WORK TO BE COMPLETED: Repeat exactly, and only, the lines from the one that contains "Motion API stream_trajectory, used" through the one that contains "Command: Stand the", both ends included.

═════ INPUT DATA ═════

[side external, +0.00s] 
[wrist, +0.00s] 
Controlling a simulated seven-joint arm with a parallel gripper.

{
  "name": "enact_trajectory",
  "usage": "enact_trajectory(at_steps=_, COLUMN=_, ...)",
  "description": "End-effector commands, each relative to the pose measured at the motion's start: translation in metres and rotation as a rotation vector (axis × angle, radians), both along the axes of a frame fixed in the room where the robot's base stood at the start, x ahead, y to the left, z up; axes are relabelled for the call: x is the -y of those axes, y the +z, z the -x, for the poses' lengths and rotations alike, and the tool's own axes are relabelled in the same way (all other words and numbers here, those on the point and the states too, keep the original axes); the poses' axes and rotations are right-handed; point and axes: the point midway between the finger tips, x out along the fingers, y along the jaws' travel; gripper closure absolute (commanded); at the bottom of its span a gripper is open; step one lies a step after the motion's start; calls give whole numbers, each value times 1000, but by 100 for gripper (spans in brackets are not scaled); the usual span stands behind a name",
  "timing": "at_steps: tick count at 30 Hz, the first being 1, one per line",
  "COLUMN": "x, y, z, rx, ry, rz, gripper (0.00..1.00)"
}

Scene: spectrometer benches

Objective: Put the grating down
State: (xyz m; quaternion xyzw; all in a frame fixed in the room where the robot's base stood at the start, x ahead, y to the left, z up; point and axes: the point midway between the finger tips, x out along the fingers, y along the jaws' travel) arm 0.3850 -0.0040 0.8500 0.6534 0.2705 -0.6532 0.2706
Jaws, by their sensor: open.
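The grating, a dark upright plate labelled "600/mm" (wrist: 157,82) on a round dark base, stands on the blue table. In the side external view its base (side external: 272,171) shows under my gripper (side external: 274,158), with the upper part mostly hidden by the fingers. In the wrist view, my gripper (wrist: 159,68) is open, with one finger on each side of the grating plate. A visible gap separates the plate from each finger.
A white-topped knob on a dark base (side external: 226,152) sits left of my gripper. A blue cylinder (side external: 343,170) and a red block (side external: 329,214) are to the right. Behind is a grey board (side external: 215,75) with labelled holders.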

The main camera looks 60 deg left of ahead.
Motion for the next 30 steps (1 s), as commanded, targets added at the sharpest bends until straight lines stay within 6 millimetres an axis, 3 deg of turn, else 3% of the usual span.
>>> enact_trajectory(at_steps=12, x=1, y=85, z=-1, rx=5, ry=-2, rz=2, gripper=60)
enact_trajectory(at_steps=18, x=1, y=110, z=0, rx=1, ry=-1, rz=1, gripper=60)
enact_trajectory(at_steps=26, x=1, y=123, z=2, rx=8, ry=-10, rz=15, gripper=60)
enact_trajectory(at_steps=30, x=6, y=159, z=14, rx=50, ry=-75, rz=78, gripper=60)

═════
═════ INPUT DATA ═════

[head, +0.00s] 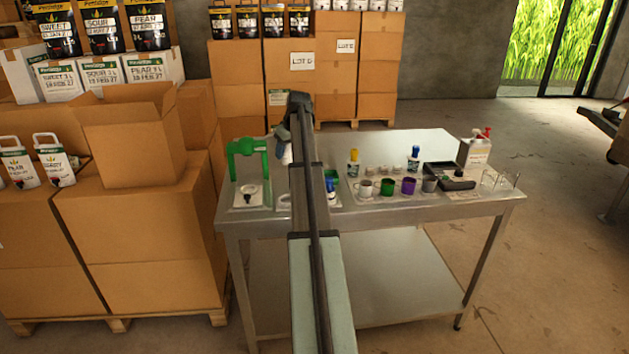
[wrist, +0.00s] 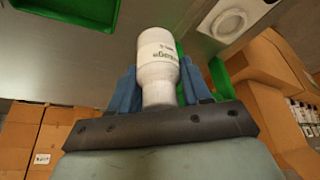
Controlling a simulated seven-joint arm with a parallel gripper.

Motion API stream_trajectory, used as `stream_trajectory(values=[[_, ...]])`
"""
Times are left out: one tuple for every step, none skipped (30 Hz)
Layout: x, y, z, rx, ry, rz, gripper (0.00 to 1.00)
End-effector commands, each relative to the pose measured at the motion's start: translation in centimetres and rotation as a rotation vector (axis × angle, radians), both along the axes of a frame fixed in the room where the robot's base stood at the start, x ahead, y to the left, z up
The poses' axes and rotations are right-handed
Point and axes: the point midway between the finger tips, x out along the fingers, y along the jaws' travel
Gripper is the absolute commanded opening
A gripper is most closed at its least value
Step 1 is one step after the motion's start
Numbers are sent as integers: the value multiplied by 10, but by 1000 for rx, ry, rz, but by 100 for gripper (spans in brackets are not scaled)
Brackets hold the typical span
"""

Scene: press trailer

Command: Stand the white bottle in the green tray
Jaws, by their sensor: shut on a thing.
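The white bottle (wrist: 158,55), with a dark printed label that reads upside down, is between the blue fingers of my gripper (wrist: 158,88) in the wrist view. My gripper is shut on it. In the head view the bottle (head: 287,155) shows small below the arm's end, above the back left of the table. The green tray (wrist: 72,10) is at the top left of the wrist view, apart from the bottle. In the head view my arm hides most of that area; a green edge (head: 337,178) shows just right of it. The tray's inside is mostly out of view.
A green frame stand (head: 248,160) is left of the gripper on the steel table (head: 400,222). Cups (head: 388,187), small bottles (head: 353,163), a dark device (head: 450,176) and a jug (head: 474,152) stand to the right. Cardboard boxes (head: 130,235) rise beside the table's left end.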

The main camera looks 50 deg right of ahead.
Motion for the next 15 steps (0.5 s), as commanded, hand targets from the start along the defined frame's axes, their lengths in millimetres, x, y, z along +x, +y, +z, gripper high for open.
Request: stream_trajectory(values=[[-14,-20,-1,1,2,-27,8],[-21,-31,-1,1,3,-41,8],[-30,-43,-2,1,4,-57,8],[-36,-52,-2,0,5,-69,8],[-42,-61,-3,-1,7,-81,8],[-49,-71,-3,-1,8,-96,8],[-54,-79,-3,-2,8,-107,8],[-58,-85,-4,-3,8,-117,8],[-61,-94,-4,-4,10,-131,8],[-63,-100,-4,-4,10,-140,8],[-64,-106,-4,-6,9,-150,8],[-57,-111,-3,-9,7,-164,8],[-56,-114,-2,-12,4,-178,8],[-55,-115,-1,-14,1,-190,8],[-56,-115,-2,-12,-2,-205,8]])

═════
═════ INPUT DATA ═════

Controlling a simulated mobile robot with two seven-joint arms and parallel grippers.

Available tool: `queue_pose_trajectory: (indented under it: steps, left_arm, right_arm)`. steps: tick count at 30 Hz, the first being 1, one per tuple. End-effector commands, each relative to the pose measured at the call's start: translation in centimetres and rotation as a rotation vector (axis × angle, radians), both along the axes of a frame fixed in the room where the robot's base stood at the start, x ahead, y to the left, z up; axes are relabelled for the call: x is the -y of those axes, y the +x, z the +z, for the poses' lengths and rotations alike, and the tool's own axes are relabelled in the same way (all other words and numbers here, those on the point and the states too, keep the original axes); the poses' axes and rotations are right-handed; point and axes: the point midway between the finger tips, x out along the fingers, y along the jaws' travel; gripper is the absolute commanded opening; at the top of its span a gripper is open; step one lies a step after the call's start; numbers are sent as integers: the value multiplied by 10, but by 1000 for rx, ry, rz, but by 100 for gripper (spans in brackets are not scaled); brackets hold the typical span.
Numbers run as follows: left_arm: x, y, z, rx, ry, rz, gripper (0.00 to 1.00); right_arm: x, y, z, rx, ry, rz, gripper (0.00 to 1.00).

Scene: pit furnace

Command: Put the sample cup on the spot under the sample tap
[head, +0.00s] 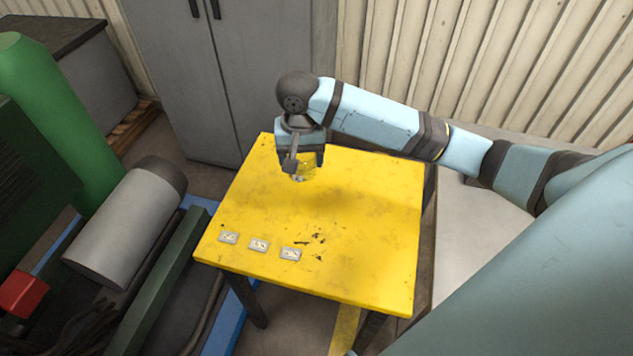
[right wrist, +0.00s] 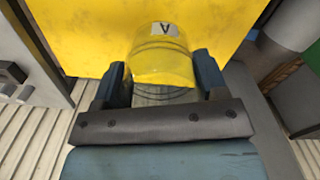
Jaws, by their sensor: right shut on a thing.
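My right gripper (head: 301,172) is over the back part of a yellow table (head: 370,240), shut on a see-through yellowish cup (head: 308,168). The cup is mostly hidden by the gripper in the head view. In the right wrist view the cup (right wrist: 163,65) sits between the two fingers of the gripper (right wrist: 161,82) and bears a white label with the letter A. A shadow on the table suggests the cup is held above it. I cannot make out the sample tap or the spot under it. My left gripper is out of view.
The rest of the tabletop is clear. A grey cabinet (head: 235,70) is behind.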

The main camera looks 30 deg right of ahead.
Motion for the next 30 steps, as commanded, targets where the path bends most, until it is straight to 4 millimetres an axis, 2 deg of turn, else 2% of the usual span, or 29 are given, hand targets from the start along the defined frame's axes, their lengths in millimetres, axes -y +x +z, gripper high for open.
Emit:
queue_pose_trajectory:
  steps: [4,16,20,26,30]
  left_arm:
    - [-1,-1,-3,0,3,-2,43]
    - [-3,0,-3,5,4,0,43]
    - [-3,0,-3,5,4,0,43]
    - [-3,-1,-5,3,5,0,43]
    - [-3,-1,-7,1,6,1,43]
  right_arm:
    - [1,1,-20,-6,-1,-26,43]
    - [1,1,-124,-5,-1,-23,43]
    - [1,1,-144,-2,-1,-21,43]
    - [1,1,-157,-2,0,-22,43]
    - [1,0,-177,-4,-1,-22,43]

═════

WRITTEN RESPONSE:
Motion API stream_trajectory, used as `stream_trajectory(values=[[_, ...]])`
"""
Times are left out: one tuple for every step, none skipped (30 Hz)
Layout: x, y, z, rx, ry, rz, gripper (0.00 to 1.00)
End-effector commands, each relative to the pose measured at the motion's start: translation in centimetres and rotation as a rotation vector (axis × angle, radians), both along the axes of a frame fixed in the room where the robot's base stood at the start, x ahead, y to the left, z up
The poses' axes and rotations are right-handed
Point and axes: the point midway between the finger tips, x out along the fingers, y along the jaws' travel
Gripper is the absolute commanded opening
A gripper is most closed at its least value
Step 1 is one step after the motion's start
Numbers are sent as integers: the value multiplied by 10, but by 1000 for rx, ry, rz, but by 100 for gripper (spans in brackets are not scaled)
Brackets hold the typical span
"""

Scene: press trailer

Command: Stand the white bottle in the green tray

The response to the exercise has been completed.